Exercise =>
Your task is to reproduce word for word the lines running from the line containing "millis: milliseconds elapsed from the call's" to the line containing "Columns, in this", inclusive. Nothing else belongs in the answer.

_ _ _ _

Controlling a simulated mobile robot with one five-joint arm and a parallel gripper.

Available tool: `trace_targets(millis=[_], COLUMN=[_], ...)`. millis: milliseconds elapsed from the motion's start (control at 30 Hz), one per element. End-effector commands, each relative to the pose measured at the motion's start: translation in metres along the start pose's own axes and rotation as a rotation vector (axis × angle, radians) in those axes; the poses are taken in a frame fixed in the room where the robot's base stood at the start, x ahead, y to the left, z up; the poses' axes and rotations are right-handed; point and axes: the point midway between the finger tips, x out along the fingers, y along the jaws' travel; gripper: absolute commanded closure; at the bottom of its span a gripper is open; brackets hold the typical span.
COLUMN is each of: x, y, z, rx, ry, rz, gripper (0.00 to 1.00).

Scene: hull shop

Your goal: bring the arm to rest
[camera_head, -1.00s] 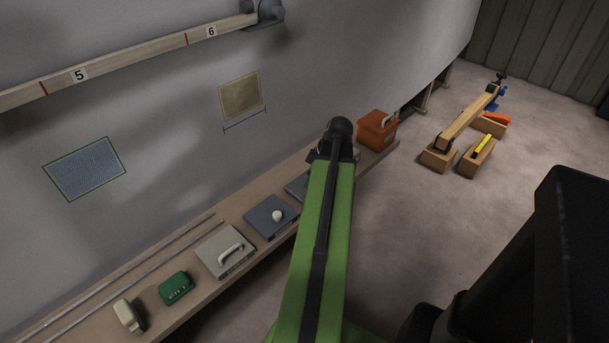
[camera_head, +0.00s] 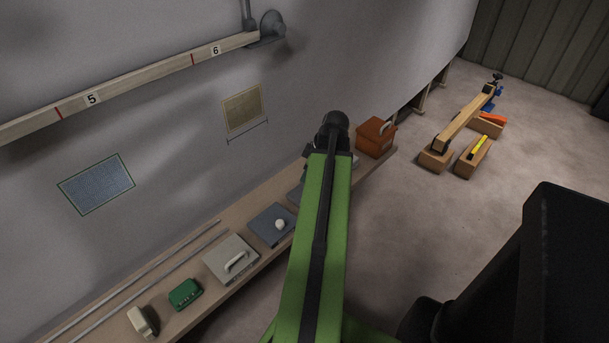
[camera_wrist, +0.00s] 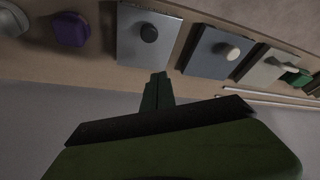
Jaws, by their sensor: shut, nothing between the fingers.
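My green arm (camera_head: 320,220) rises through the middle of the head view, with its dark joint (camera_head: 335,128) at the top in front of the bench. The gripper is hidden behind the arm in that view. In the wrist view my gripper (camera_wrist: 160,76) shows its narrow dark fingers together, with nothing between them. The fingertips appear just below a grey plate with a black knob (camera_wrist: 130,52) on the bench. I cannot tell how far they are from the bench, and no contact shows.
The bench along the wall holds a blue-grey plate with a pale knob (camera_head: 264,232), a light grey plate with a handle (camera_head: 222,264), a green box (camera_head: 185,293), rods (camera_head: 130,285) and an orange box (camera_head: 374,143). A purple thing (camera_wrist: 72,30) lies there too.

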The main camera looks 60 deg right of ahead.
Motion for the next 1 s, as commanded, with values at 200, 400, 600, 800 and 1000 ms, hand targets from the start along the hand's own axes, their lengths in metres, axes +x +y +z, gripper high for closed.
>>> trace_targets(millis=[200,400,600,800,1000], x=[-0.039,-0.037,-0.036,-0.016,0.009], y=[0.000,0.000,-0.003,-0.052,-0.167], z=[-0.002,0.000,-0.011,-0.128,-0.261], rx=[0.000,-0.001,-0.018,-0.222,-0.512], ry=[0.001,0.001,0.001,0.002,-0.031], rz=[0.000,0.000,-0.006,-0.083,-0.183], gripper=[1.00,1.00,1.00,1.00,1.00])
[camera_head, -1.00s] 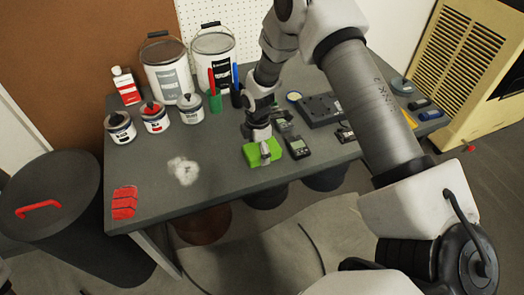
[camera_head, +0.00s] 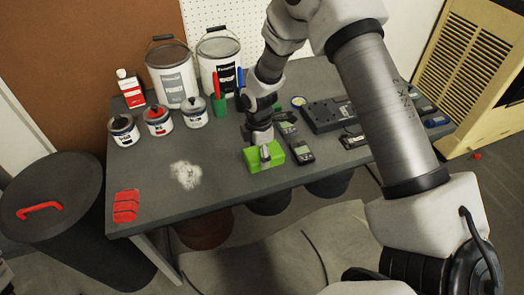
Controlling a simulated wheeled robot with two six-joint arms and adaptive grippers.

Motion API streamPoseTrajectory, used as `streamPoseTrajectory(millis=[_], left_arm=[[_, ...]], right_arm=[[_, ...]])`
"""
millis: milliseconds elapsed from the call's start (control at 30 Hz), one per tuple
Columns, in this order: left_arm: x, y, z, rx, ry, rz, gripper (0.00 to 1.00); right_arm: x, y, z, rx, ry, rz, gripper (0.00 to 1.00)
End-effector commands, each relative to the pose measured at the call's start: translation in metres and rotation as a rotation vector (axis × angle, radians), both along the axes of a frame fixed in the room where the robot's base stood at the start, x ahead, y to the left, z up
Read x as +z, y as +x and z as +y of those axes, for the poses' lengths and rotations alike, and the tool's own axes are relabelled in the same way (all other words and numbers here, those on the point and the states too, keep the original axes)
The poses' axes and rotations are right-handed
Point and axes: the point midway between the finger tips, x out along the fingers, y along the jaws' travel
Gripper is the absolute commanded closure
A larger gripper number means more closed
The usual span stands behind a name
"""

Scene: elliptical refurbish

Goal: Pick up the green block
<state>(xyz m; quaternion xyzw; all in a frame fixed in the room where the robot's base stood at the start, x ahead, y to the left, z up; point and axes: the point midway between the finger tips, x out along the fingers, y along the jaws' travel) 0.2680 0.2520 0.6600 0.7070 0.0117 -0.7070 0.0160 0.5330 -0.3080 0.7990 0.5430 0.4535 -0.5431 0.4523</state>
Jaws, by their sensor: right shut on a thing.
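The green block (camera_head: 257,163) is near the front edge of the grey table, right of the white smudge. My right gripper (camera_head: 265,153) comes down on it from above and is shut on it. The fingers overlap the block's top and near side. From this angle I cannot tell whether the block touches the table or is slightly above it. My left gripper is not in view.
Black handheld meters (camera_head: 301,151) lie close right of the block. Paint cans (camera_head: 157,119), large buckets (camera_head: 172,75) and a green pen cup (camera_head: 220,104) stand behind.

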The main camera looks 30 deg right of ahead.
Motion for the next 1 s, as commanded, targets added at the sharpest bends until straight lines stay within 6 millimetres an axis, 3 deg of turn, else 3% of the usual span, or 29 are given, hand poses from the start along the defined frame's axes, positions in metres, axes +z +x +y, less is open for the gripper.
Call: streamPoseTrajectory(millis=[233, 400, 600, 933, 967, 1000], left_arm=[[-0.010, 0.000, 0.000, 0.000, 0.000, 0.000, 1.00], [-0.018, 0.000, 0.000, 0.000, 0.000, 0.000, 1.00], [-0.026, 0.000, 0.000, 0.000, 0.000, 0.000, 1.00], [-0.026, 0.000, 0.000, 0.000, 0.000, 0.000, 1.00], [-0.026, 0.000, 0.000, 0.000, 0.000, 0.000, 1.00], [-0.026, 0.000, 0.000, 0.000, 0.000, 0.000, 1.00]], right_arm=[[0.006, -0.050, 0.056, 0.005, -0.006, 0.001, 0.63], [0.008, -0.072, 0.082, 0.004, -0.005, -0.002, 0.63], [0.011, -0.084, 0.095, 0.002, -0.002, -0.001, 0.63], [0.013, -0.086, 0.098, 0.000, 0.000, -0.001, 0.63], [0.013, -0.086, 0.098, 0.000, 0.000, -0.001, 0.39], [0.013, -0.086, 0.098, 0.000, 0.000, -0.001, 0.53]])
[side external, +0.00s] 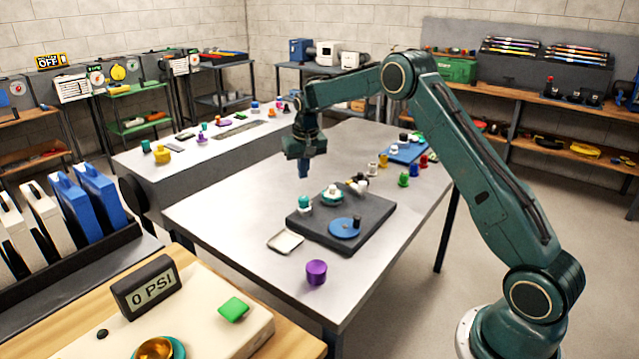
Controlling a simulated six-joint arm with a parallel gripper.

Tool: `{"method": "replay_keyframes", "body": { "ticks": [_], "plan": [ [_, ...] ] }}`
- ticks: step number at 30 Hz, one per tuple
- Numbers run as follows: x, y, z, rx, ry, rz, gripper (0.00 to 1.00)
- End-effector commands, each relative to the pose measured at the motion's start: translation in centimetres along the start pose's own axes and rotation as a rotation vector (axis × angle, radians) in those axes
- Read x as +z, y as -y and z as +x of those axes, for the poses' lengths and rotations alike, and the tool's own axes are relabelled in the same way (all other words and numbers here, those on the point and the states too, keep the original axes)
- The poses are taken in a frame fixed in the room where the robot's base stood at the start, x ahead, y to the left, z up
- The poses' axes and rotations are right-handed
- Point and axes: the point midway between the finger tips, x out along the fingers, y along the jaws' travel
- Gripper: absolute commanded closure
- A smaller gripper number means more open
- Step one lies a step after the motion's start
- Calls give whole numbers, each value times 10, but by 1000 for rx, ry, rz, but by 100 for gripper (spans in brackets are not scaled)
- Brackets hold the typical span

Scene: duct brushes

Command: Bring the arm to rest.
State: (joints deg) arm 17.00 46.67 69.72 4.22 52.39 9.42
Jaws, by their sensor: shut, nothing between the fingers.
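My gripper (303,171) points down above the grey metal table (205,207), over its back left part. Its fingers are shut with nothing between them, and it appears to hang clear of the table top. My green arm reaches in from the right, raised and bent over the table. A dark grey mat or board (310,236) lies in front of the gripper. On it stand a teal-topped white piece (304,204), a green and white round piece (332,195) and a blue disc (344,228) with a dark knob.
A purple cup (316,272) and a small pale tray (285,242) sit near the table's front. Several coloured small pieces and a blue board (408,151) lie at the back right. A second bench (222,150) stands behind.

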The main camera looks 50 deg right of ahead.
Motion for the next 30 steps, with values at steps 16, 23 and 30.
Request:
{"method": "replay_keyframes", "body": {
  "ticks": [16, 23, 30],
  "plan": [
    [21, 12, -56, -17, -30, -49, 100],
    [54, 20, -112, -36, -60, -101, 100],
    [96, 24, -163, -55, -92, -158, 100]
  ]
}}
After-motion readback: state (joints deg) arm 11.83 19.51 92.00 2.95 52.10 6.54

_ _ _ _

Solution =>
millis: milliseconds elapsed from the call's start (control at 30 Hz), one per tuple
Columns, in this order: left_arm: x, y, z, rx, ry, rz, gripper (0.00 to 1.00); right_arm: x, y, z, rx, ry, rz, gripper (0.00 to 1.00)

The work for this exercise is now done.